▶ **Problem to solve**
Pictures are not part of the copy. Retype the lines from the first one through the line that contains "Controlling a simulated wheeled".

■ ■ ■ ■

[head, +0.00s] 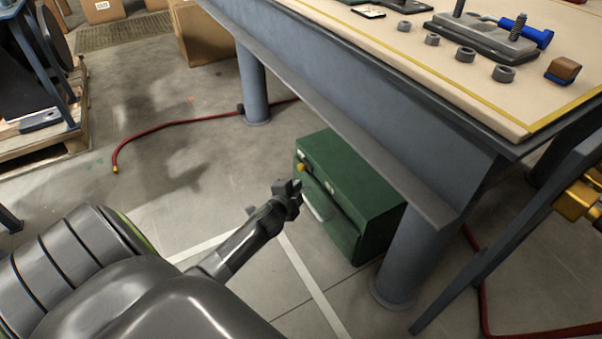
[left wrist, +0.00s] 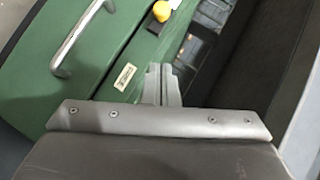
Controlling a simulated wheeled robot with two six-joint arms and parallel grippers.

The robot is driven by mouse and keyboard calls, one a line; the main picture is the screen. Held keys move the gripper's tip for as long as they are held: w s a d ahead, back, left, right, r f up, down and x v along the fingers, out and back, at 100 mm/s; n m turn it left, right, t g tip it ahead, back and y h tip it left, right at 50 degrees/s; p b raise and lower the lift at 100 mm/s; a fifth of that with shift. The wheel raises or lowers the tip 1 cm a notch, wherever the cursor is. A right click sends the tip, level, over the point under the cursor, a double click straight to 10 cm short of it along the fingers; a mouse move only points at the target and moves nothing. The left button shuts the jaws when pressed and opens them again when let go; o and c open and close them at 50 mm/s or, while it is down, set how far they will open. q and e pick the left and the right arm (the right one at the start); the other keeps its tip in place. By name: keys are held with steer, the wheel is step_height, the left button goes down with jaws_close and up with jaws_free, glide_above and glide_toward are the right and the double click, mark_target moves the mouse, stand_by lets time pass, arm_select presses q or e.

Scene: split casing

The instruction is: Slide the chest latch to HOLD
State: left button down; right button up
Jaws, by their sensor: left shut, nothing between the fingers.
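The green chest (head: 352,190) stands on the floor under the workbench edge. A yellow latch knob (head: 301,167) is near the left end of its front, above a silver handle (head: 316,203). In the left wrist view the yellow knob (left wrist: 162,12) is at the top, and a small pale label plate (left wrist: 125,77) lies nearer the fingers. Any lettering is too small to read. My left gripper (head: 290,188) is shut and empty in front of the chest's left end, apart from the knob. My right gripper is out of view.
The workbench (head: 330,90) overhangs the chest from behind, with a thick leg (head: 405,260) at its right. A red hose (head: 170,126) lies on the floor to the left. Cardboard boxes (head: 205,35) stand at the back. The floor left of the chest is mostly clear.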

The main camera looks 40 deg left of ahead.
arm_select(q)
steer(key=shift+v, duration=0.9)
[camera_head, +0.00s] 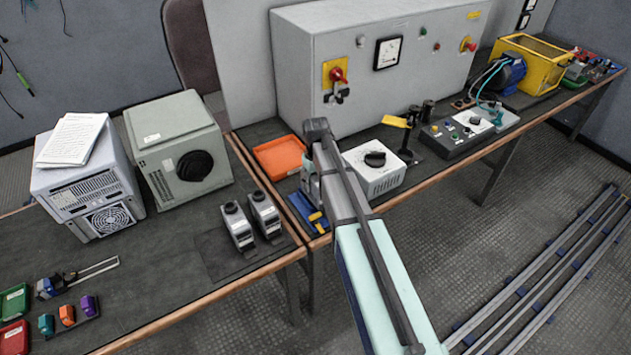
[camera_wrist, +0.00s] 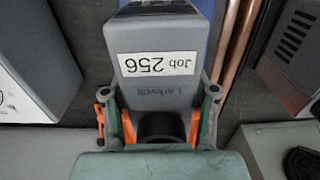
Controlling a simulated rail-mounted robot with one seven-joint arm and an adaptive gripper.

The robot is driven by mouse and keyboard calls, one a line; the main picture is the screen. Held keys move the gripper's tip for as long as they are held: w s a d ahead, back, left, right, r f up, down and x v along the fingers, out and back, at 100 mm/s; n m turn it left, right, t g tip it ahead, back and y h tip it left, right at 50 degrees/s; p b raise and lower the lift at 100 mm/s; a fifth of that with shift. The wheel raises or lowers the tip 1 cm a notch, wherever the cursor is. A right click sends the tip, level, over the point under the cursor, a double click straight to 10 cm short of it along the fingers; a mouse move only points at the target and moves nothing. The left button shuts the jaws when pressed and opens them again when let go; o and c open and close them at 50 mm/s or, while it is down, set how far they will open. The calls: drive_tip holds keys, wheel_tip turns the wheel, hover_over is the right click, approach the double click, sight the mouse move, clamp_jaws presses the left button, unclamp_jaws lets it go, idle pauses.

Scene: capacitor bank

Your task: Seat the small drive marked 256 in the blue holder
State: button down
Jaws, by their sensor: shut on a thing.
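The small grey drive (camera_wrist: 158,60) with a white label reading "Job 256", upside down in the picture, fills the middle of the wrist view. My gripper (camera_wrist: 158,112) is shut on it, with green fingers and orange parts on either side of its near end. A strip of the blue holder (camera_wrist: 216,22) shows beside and behind the drive's far end. In the head view the blue holder (camera_head: 303,211) lies near the table's front edge, below my gripper (camera_head: 311,187). My arm hides part of it. I cannot tell whether the drive touches the holder.
Two similar grey drives (camera_head: 238,226) (camera_head: 264,213) stand on the left table. An orange tray (camera_head: 279,157) lies behind the holder. A white box with a black knob (camera_head: 375,166) stands right of my gripper. A large grey cabinet (camera_head: 370,55) stands behind.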

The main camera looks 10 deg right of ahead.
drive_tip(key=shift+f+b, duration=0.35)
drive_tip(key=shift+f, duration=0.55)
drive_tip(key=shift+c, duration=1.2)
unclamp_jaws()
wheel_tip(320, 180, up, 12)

■ ■ ■ ■

▶ **Exercise solution**
[head, +0.00s] 
[left wrist, +0.00s] 
Controlling a simulated wheeled robot with two six-joint arms and parallel grippers.

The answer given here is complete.